A year has passed....
This entry will not be about me entirely...
It will be about one of my first friends on forums and the one who I miss dearly and remember her to this day. Most of You probably don't know her even, but I feel like I have to write this.
Her name (as well as forum name) was Natasha and she did not have easy life. No living relatives except for her brother, severe depression and social anxiety (to the point she had no real life friends neither) have proven to be a big problem to her. Here she has become friends with me and my other friend (who's name I won't mention unless he'll ask me too) and despite her mental issues she was one of bubbliest and most cheerful people I have met on forums. We were unable to talk a lot because of timezones, but every conversation we had was a fun one and I'd never find out about her issues if she did not reveal them herself. It was always most suprising and heartwarming to see her so happy despite having so sad life.
I did not even have a chance to have any longer conversation with her (I hate You, timezones ) but my friend had more luck. They played TF2 from what I know and from what I know she was quite a player annoying everyone with how good she was in that
We caught ourselves talking about her often and it always was either being worried about her or simply stating how fun person she is.
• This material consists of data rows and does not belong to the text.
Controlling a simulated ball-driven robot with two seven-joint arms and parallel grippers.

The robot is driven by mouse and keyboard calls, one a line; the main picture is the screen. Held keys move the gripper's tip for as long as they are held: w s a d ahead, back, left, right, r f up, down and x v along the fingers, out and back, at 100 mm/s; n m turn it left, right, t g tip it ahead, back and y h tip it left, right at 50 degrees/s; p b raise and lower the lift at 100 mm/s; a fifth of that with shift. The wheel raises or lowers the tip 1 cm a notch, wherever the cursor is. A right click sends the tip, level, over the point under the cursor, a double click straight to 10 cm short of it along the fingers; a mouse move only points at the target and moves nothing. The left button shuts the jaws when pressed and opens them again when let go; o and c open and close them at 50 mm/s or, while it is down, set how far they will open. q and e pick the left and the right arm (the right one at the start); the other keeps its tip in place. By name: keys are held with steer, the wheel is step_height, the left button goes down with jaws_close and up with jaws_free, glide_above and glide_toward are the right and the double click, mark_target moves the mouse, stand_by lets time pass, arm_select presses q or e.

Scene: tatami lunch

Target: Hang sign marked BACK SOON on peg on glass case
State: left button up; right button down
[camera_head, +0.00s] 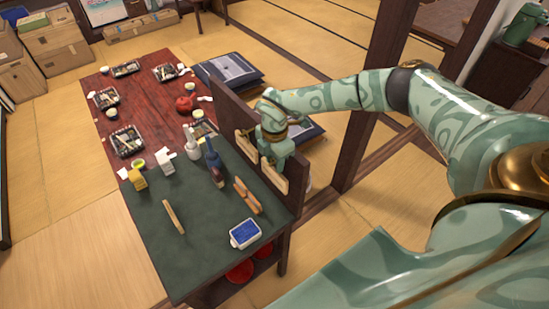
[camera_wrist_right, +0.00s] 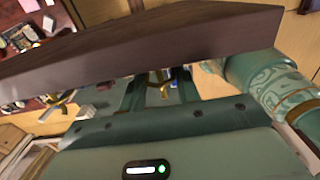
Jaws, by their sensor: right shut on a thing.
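My right gripper (camera_head: 271,157) is at the dark upright board (camera_head: 232,109) along the table's right side. It is shut on a small pale wooden sign (camera_head: 274,179), partly covered by the fingers. A second pale wooden sign (camera_head: 245,145) is against the same board, just left of my gripper. I cannot read writing on either sign, nor see a peg or glass case clearly. In the right wrist view, the gripper fingers (camera_wrist_right: 160,92) are under the board's long dark edge (camera_wrist_right: 150,45), and what they hold is mostly hidden. My left gripper is not in view.
The table's dark green end (camera_head: 200,260) holds a blue-and-white tray (camera_head: 244,233), wooden pieces (camera_head: 174,217), a dark blue bottle (camera_head: 213,162) and a white bottle (camera_head: 191,146). Lunch trays and a red teapot (camera_head: 184,104) stand on the red part. Dark cushions (camera_head: 230,71) lie beyond the board.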

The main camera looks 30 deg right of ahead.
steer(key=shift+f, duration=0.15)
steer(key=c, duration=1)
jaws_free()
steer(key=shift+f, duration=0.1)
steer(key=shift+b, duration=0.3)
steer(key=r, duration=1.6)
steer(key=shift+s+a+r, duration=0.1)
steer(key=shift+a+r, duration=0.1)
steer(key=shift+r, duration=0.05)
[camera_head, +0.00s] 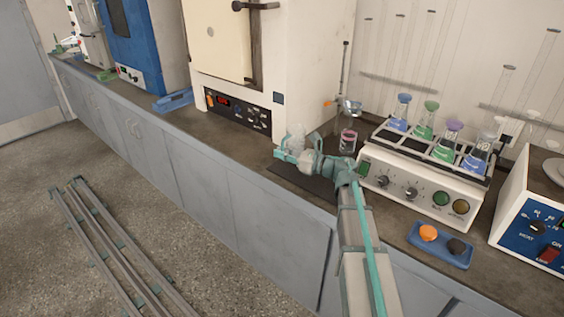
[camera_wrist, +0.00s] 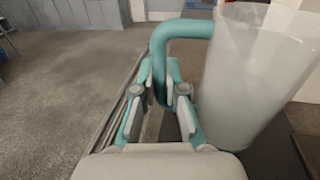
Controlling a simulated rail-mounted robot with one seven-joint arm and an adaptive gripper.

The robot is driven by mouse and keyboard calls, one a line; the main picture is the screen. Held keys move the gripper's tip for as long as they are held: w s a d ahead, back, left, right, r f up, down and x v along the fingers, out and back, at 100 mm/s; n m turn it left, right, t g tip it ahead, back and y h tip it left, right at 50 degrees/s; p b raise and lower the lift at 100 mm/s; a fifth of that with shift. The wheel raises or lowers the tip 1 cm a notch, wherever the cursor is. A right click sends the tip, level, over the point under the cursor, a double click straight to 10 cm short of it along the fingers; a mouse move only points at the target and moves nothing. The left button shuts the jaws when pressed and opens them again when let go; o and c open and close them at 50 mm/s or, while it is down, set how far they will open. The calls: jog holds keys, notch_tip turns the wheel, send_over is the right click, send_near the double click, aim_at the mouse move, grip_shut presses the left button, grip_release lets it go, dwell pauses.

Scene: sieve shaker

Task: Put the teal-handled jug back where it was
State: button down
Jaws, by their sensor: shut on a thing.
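The teal-handled jug (camera_head: 297,137) is a translucent whitish vessel, largely hidden behind my gripper in the head view. In the wrist view its body (camera_wrist: 250,80) fills the right side, and its teal handle (camera_wrist: 160,52) loops out to the left. The jug looks roughly upright. My gripper (camera_wrist: 160,98) is shut on the handle, with a finger on each side of it. In the head view my gripper (camera_head: 292,155) is over the bench by a dark mat (camera_head: 306,184). I cannot tell whether the jug's base touches the surface.
A stand with a glass vessel of pink liquid (camera_head: 348,142) is close on the right. Beyond it is a shaker (camera_head: 425,192) with several coloured flasks. An oven (camera_head: 238,112) stands behind on the left. A blue tray (camera_head: 440,252) lies in front of the shaker.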

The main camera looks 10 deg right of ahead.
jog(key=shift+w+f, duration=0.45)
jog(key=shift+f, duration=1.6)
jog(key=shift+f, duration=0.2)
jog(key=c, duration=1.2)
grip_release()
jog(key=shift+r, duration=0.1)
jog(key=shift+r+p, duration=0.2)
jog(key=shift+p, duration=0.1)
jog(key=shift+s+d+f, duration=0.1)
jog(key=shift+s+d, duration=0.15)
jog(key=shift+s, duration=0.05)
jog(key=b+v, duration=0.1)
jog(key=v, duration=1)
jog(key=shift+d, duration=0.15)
We were also very happy to see her slowly getting better through months of our friendship, becoming slowly more confident and less shy (even if still much more shy than I ever was). Everything looked like soon she'll really be able to go out, meet people and get back on right track.
How blind I was not to notice her happiness had other reason.
On 20th march year ago her brother logged on her forum account. He brought no good news... he brought her suicide note and stated she has ended her life. Those news shattered me and as I said already - I still miss her. Only thing I want is knowing that wherever she is now she is back with her parents and that she is at peace.
*sigh* at least me and my friend have brighten her last months, right? One of things her brother stated is how grateful he was that we were there with her. And I? I am glad she enjoyed our company, like I said - all I want about her is that she has found peace now after all the cruelty this world has given to her...
You might wonder why I wrote this. Partially I wrote this to vent off. Partially to show her and myself that I still remember about her. To keep memory of her alive. I know some people disagree with what she did in the end (I too disagree, but I just can't be angry on her ) but please - show some respect here.